Did you recently receive a large inheritance? You might use this money to buy a beautiful home for your family. However, you decide to register your spouse’s name on the property title. If you separate, will your spouse take half of your inheritance?
As a practicing lawyer in British Columbia and Ontario, clients ask me this exact question almost every single day.
Introduction: The Big Inheritance Dilemma
Protecting inherited property during separation in BC is a major concern for many families. For many years, the legal answer in British Columbia was a scary yes. Your hard-earned family legacy could be heavily impacted by old property rules.
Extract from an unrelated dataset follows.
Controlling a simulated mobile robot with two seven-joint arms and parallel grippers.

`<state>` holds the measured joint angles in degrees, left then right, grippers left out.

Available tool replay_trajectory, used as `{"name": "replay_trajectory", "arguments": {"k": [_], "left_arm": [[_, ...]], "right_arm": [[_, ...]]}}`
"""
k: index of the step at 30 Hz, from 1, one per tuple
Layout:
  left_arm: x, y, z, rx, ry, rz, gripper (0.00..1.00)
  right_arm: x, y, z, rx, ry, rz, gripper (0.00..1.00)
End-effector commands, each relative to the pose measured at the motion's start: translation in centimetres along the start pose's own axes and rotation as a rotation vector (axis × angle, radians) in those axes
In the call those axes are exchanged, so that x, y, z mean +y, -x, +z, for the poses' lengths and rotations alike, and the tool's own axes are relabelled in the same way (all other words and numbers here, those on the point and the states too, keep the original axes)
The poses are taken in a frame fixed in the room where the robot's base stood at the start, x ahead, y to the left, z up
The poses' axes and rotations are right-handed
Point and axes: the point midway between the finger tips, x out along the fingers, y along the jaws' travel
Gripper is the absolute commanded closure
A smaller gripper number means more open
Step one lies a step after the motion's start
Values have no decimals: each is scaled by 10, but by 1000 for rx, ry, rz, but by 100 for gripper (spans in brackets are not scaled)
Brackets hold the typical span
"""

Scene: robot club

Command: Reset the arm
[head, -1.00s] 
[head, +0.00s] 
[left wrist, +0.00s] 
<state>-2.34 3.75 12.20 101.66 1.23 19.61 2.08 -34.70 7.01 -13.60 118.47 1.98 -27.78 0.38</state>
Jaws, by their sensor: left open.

The Old Rule: The V.J.F. vs. S.K.W. Chaos
In 2016, a highly important Court of Appeal case named V.J.F. v. S.K.W. ruled on this issue. The court decided that transferring an excluded asset to your spouse’s name created a legal gift.
This applied if you put the inheritance in your partner’s name or into joint names. Your protected asset instantly transformed into family property. Consequently, your ex-spouse could walk away with half of your inheritance money.
This ruling caused absolute financial chaos for separating couples across British Columbia. Many people were forced to lose their hard-earned life savings due to this strict legal presumption.
The New Law: Section 85 Amendments to the Rescue
There is very important news for residents of British Columbia. The government finally recognized that the old law did not match what ordinary people consider fair.
Therefore, they officially amended the Family Law Act. Under the newly enacted Section 85 and Subsection 3, the old legal gift rule has completely changed.
Now, your exclusion remains valid despite the transfer. This applies if you transfer your excluded asset to joint names or completely to your spouse. You can successfully keep what is rightfully yours.
Your inheritance or the assets you brought into the relationship remain fully protected under these new rules.
The Catch: Growth in Value is Still Split
While the new law offers protection, you must still be extremely careful. The law states that you can only keep the initial value of that asset for yourself.
Any subsequent increase in the home’s value during your relationship is treated differently. This growth is still considered family property under Section 84 of the Act. Therefore, that specific financial growth will be divided equally between you and your spouse.
Effective Date: Does the New Law Apply to You?
This new law is not retroactive for older cases. It only applies to court cases or separation agreements that started after October 3, 2023.
If your legal case began before that date, the old rules of gift may still apply to you. In those specific circumstances, we may have to argue for an unequal division under Section 95.
Seek Professional Legal Council
Property division is highly complex, and the family laws are constantly changing. Do not navigate this difficult path alone. Never sign any legal documents without obtaining proper legal advice.
Contact our Vancouver office at +16047679529 or our Toronto office at +14164474862. You can also visit us online at paxlaw.ca. We are here to help you.
Frequently Asked Questions
What happens if I put my inherited property in my spouse’s name in BC?
Under the new amendments, transferring an excluded asset like an inheritance into your spouse’s name or joint names does not automatically make it a gift; the initial value remains protected as your excluded property.
When did the new BC family law property rules come into effect?
The new law applies strictly to court cases or separation agreements that began after October 3, 2023 (11 Mehr 1402).
Is the growth in value of my inheritance protected during a separation?
No. Only the initial value of your inheritance is protected. Any increase in the property’s value during the relationship is divided equally as family property under Section 84.